Margaret Ellen Newell
College of Arts and Sciences Distinguished Professor
she, her, hers
265 Dulles Hall
230 Annie & John Glenn Avenue
Columbus, OH
43210
Areas of Expertise
- Colonial and Revolutionary American History; Atlantic World
- Native American History
- Slavery
- Power, Culture, and the State
- Race, Ethnicity and Nation
- Argentina and the South Atlantic
- Comparative Revolutions
Education
- A.B. in History and Spanish, Brown University; M.A. and Ph.D. in Early American History with minor field in Colonial Latin America, University of Virginia
Professor Newell's research and teaching interests include colonial and Revolutionary America, Native American History, the history of slavery, economic history, material culture, and comparative colonial American/Latin American History. Her book, Brethren by Nature: New England Indians, Colonists, and the Origins of American Slavery won the 2016 James A. Rawley prize for the best book on the history of race relations in the U.S. and also received the 2016 Peter J. Gomes Memorial Prize from the Massachusetts Historical Society. She received the Distinguished Scholar Award at Ohio State in 2020 and was named Arts and Sciences Distinguished Professor in 2021. From 2023-2026, she will serve as Principal Investigator and Chair of a major research project funded by the Mellon Foundation-- "Native Americans and African Americans In and Out of the U.S. Body Politic"--which will study Native American and African American civic engagement, citizenship, and political life from the Revolution through the early 20th century.

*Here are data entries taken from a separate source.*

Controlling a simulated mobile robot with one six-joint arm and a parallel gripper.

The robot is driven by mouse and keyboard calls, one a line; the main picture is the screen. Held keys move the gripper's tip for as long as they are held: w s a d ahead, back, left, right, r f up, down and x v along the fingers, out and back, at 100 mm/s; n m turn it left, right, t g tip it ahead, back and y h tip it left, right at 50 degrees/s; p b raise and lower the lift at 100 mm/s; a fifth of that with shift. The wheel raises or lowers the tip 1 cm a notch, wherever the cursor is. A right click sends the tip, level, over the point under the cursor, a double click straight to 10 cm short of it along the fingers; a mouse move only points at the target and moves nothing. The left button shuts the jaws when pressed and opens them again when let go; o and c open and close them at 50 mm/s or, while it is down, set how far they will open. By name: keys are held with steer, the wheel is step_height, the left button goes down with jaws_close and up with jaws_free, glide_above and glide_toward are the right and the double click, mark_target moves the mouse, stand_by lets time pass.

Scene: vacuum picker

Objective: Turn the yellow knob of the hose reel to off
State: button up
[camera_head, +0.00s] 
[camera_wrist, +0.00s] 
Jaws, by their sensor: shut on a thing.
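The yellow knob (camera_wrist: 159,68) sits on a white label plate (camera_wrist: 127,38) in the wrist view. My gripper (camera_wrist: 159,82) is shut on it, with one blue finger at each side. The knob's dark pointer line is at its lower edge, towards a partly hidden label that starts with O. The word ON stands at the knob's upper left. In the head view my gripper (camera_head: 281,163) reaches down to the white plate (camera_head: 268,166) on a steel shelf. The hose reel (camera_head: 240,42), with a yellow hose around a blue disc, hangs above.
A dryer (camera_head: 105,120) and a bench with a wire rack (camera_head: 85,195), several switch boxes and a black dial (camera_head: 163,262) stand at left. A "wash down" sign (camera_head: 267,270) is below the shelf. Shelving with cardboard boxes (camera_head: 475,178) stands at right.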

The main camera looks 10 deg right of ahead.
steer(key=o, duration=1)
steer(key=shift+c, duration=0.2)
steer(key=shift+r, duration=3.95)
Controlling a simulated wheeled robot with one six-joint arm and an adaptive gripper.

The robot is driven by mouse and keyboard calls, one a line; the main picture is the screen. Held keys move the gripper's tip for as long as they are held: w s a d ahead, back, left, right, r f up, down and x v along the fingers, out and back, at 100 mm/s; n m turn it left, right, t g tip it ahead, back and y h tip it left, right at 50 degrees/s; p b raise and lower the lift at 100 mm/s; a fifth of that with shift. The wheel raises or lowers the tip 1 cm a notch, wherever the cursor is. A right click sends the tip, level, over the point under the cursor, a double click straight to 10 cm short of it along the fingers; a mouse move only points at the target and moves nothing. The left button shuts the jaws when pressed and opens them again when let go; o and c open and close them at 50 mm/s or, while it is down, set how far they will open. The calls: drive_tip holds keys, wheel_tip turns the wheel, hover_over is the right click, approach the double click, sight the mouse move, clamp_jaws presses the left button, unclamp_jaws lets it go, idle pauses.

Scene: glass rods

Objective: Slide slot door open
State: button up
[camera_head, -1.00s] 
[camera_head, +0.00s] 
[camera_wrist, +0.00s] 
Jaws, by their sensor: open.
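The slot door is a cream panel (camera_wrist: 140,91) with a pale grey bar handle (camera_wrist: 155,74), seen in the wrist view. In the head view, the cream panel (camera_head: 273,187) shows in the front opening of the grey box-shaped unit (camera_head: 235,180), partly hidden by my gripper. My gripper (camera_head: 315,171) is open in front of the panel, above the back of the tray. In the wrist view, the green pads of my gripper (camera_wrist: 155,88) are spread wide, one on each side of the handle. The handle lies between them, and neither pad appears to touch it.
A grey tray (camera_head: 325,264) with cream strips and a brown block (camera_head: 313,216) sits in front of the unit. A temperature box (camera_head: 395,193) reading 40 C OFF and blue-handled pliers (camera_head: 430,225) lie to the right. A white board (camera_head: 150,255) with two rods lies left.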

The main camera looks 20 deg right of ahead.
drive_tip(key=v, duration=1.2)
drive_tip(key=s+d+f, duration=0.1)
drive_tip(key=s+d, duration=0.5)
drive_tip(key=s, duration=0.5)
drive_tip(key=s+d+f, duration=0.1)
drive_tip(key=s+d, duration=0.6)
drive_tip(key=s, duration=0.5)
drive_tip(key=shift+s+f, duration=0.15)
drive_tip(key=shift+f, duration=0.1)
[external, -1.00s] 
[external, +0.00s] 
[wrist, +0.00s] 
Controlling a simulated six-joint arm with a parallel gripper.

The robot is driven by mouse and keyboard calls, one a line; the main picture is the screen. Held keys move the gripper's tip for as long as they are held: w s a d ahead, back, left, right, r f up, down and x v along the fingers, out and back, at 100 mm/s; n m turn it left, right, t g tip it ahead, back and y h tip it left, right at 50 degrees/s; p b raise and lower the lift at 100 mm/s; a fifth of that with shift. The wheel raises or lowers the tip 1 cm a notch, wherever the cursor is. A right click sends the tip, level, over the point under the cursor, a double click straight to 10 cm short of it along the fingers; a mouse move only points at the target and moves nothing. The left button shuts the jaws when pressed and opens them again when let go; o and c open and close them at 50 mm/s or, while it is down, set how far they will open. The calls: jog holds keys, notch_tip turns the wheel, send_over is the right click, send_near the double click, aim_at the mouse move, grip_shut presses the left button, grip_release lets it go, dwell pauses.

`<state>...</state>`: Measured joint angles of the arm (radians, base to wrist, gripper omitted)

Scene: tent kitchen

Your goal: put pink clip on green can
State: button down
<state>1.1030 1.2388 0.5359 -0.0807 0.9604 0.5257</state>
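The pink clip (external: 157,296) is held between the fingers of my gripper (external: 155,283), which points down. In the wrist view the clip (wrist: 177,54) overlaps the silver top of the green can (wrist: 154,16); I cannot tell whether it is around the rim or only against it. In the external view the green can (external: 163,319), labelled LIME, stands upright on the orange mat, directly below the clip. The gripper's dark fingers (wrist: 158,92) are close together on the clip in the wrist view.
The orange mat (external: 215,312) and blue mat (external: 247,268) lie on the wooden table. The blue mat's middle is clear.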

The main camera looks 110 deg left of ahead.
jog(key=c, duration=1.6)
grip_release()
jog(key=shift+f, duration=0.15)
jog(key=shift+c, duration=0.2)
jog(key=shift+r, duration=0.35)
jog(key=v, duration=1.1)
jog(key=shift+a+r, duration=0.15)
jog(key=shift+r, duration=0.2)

She has written other major books and articles, including From Dependency to Independence: Economic Revolution in Colonial New England (Cornell University Press, 1998; new edition 2015); "`The Rising of the Indians'; or, the Native American Revolution of (16)'76," William and Mary Quarterly, 2023; “Sarah Chauqum: Eighteenth Century Rhode Island and Connecticut,” in As If She Were Free: A Collective Biography of Women and Emancipation in the Americas, ed. Erica Ball, Tatiana Seijas, and Terri Snyder (Cambridge University Press, 2020); “In the Borderlands of Race and Freedom (and Genre): Embedded Indian and African Slave Testimony in Eighteenth-Century New England,” Hearing Enslaved Voices: African and Indian Slave Testimony in French and British America, 1700-1848 ed. Sophie White and Trevor Burnard (Routledge, 2020); “Putting the `Political’ Back in Political Economy (This is Not Your Parents’ Mercantilism),” William and Mary Quarterly, 3d ser., 69 (Jan. 2012), 57-62.
Professor Newell appeared in a documentary on Indian slavery and on the podcasts Ben Franklin's World and Teaching the Hard History of Slavery. She has written Op-Eds on slavery and race for the Providence Journal and Bulletin and The Columbus Dispatch. One of her American Revolution lectures was filmed and televised by C-Span in 2022 and used to create educational programming.
Professor Newell’s research has received support from the John Nicholas Brown Center, the American Council of Learned Societies, the Huntington Library, the National Endowment for the Humanities, the John Carter Brown Library, the American Antiquarian Society, the Massachusetts Historical Society, and the American Historical Association. She received the Harlan Hatcher Award for distinguished teaching, research, and service in 2019. In 2019, at the invitation of the U.S. State Department, she spoke to audiences in Moscow, St. Petersburg, and Archangelsk, Russia.